NLR is the first national scale network to deploy transcontinental circuits based upon ubiquitous Ethernet technology end-to-end. The use of 10G LAN PHY standards-based facilities in NLR represents a generational shift in the nature, usability and cost of technologies in long-haul circuits. This is a powerful capability that enables the allocation of affordable, independent, dedicated, deterministic ultra-high performance network services for research projects.

Marking a new era in control over and accessibility to national-scale optical networking capabilities for the U.S. research community, the Electronic Visualization Laboratory (EVL) at the University of Illinois at Chicago (UIC) has acquired a dedicated 10G LAN PHY circuit on the NLR infrastructure from Chicago to San Diego via Seattle. The 3,200-mile wavelength, known as the CAVEwave, will initially support the National Science Foundation-funded OptIPuter project shared between UIC and the University of California, San Diego.

“CAVEwave provides researchers with a deterministic network, with guaranteed bandwidth, schedulable times and known latency characteristics, in order to understand requirements for the real-time visualization, analysis and correlation of terabytes and petabytes of data from multiple storage sites,” explained EVL director Tom DeFanti. “All this bandwidth, supplements our existing network infrastructure, for less than the cost of a 32-node cluster at each end!”

The OptIPuter3, so named for its use of Optical networking, Internet Protocol, computer storage, processing and visualization technologies, is an envisioned infrastructure that will tightly couple computational resources over parallel optical networks using the IP communication mechanism. The OptIPuter exploits a new world in which the central architectural element is optical networking, not computers – creating “supernetworks”. This paradigm shift requires large-scale applications-driven, system experiments and a broad multidisciplinary team to understand and develop innovative solutions for a “LambdaGrid” world. The goal of this new architecture is to enable scientists who are generating terabytes and petabytes of data to interactively visualize, analyze, and correlate their data from multiple storage sites connected to optical networks.

Conclusion

Ethernet has withstood the test of time to become the most widely adopted networking technology in the world. Due to its proven low implementation cost, reliability, and relative simplicity of installation and maintenance, Ethernet’s popularity has grown to the point that nearly all traffic on the Internet originates or terminates with an Ethernet connection. As the demand for ever-faster network speeds has increased, the Ethernet standard has been adapted to handle these higher speeds. 10G Ethernet is the natural evolution of the well-established IEEE 802.3 standard in speed and distance. In addition to increasing the line speed, it extends Ethernet’s proven value set and economics to metropolitan and wide area networks by providing: lowest total cost-of-ownership; straight-forward migration to higher performance levels; proven multi-vendor interoperability; and a familiar network management interface.

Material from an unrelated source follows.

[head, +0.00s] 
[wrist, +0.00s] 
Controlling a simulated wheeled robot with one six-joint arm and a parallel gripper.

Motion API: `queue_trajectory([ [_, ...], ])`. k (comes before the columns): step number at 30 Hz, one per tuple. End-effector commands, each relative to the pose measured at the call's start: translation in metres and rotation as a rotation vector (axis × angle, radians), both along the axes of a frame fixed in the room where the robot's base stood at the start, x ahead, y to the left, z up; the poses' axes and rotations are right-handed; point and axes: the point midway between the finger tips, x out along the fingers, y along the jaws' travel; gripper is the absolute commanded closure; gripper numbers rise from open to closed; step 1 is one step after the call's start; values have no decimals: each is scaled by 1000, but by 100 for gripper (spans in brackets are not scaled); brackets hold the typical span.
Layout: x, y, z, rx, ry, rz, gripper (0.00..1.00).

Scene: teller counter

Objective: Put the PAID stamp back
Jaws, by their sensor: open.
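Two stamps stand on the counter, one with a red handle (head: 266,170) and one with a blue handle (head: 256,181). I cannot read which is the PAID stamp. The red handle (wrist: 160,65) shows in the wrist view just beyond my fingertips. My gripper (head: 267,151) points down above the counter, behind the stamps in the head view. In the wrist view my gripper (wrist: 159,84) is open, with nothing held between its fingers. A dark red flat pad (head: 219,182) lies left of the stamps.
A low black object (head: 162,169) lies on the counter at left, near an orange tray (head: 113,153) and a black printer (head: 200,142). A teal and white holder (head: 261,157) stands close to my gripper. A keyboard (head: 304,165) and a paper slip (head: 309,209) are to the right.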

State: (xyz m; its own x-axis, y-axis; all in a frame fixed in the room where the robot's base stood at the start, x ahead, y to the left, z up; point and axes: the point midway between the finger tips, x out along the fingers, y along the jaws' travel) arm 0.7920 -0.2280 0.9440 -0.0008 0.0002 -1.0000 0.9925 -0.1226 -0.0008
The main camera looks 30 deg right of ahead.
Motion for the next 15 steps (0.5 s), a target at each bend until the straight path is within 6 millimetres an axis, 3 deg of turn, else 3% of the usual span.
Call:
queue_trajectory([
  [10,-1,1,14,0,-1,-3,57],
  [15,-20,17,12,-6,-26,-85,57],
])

The10G WAN PHY standard allows service providers to use the installed-base of SONET Layer 1 transport gear to provision 10G Ethernet traffic. For the customer, this eliminates the need for expensive Packet over SONET router interfaces, lowering the barrier to entry into the 10G WAN market.

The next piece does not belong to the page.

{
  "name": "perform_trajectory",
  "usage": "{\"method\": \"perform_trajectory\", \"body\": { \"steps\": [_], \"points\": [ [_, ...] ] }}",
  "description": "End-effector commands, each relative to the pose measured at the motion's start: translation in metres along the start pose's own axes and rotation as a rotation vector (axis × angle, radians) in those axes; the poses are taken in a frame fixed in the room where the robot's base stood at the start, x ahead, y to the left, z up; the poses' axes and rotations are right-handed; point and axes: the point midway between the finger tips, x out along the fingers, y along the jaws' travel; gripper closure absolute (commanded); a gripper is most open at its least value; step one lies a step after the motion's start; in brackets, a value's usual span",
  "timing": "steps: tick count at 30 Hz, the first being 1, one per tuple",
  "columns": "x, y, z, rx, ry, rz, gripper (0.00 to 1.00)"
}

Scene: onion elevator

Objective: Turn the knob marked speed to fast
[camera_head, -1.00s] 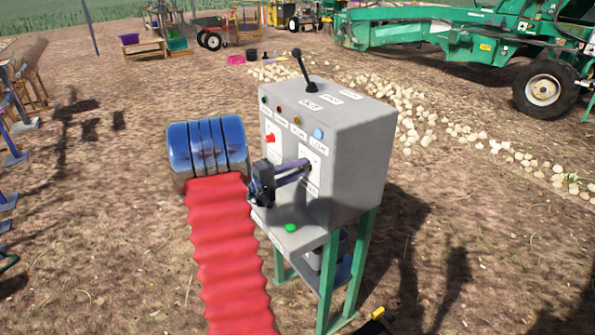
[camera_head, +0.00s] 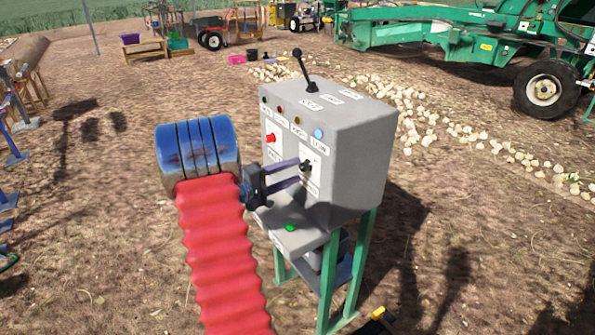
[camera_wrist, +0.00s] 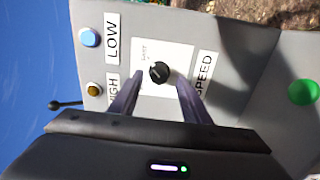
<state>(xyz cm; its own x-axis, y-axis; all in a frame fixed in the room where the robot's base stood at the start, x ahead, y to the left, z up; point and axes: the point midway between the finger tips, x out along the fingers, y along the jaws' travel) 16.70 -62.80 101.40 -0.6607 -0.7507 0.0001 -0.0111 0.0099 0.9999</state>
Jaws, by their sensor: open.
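The speed knob (camera_wrist: 159,72) is a small black dial on a white plate, beside a label reading SPEED (camera_wrist: 204,80), in the wrist view. It also shows on the front of the grey control box (camera_head: 306,166) in the head view. My gripper (camera_wrist: 157,90) is open, its two purple fingers apart and pointing at the panel. The knob lies between the fingers in the wrist picture; the head view shows the fingertips close to it. I cannot tell whether they touch it. Small lettering on the plate is too blurred to read fully.
The grey box (camera_head: 355,130) has a black lever (camera_head: 304,70) on top, a red button (camera_head: 270,138), coloured lights including a blue one (camera_wrist: 89,37), and a green button (camera_head: 290,228) on its ledge. It stands on green legs (camera_head: 366,255). Bare ground lies around.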

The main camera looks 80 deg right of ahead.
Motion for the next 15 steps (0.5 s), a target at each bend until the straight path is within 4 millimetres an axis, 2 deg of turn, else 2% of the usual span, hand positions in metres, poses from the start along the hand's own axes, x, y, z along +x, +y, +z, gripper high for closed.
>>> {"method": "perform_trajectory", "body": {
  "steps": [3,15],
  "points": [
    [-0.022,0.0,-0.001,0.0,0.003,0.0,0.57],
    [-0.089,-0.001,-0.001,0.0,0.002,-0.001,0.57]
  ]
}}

Third generation 10G NICs combined with 3GIO I/O subsystems in end systems promise to deliver full line rate performance for servers. The maturing of the 10G Ethernet market is demonstrated by the smooth interoperability of 10G interfaces from multiple vendors, the ability to successfully fill 10 Gb/s paths both on local area networks, cross-continent and internationally, and the ability to transmit greater than 10 Gb/s from a single host.

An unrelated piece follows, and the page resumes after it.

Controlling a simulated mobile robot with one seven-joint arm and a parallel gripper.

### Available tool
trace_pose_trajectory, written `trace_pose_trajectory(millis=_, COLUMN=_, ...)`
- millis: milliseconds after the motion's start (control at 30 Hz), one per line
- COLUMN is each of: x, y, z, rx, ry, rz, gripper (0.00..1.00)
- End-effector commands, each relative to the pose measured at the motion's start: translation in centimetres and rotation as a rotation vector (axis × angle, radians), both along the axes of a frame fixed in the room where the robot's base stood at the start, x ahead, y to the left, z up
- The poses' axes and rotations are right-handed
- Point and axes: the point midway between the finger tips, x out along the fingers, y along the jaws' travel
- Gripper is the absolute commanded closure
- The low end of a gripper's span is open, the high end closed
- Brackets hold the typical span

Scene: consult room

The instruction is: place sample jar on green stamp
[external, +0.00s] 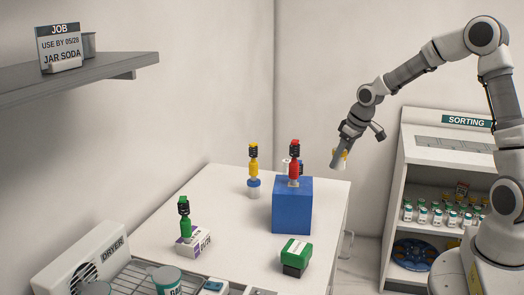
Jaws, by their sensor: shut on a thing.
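My gripper (340,156) hangs at the end of the arm, in the air to the right of the blue block. It is shut on a small pale thing with some yellow (338,162), which may be the sample jar; its shape is mostly hidden. A green stamp (185,227) with a dark spring top stands upright on a small white and purple box (194,243) at the table's left. A green-topped black block (296,254) lies at the table's front. My gripper is well apart from both.
A grey dryer (85,257) and wire rack are front left. A shelf unit (393,180) with several jars stands right.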

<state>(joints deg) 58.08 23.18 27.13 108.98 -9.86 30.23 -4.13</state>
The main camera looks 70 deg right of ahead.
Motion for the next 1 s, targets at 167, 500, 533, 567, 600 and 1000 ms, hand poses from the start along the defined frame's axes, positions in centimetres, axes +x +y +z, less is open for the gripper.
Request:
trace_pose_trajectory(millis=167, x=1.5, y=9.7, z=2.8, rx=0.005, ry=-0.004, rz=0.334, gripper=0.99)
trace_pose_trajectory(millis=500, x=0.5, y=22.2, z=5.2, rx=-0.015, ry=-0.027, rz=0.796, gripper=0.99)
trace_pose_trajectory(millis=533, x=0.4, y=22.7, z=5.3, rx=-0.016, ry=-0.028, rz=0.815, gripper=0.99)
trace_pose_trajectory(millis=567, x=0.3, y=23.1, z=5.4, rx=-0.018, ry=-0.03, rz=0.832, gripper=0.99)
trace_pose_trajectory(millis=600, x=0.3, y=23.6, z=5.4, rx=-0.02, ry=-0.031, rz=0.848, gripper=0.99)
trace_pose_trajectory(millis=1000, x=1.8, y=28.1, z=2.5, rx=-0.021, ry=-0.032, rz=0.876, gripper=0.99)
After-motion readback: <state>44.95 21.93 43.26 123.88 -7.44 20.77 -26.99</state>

Showcase events such as the SC conference have successfully demonstrated the interoperability of 10G technology as well as its capability of meeting the ever-increasing demand for bandwidth. Participants as well as attendees have an opportunity to witness the next generation network two years in advance

NLR is probably the most ambitious research and education networking initiative since the ARPANET and the NSFnet, both of which led to the commercialization of the Internet. In the spirit of these great success stories, NLR strives to stimulate and support innovative network research to go above and beyond the current incremental evolution of the Internet. The results of such endeavors are expected to facilitate further commercial development and creation of new technologies and markets, thereby stimulating economic development and contributing to U.S. national competitiveness.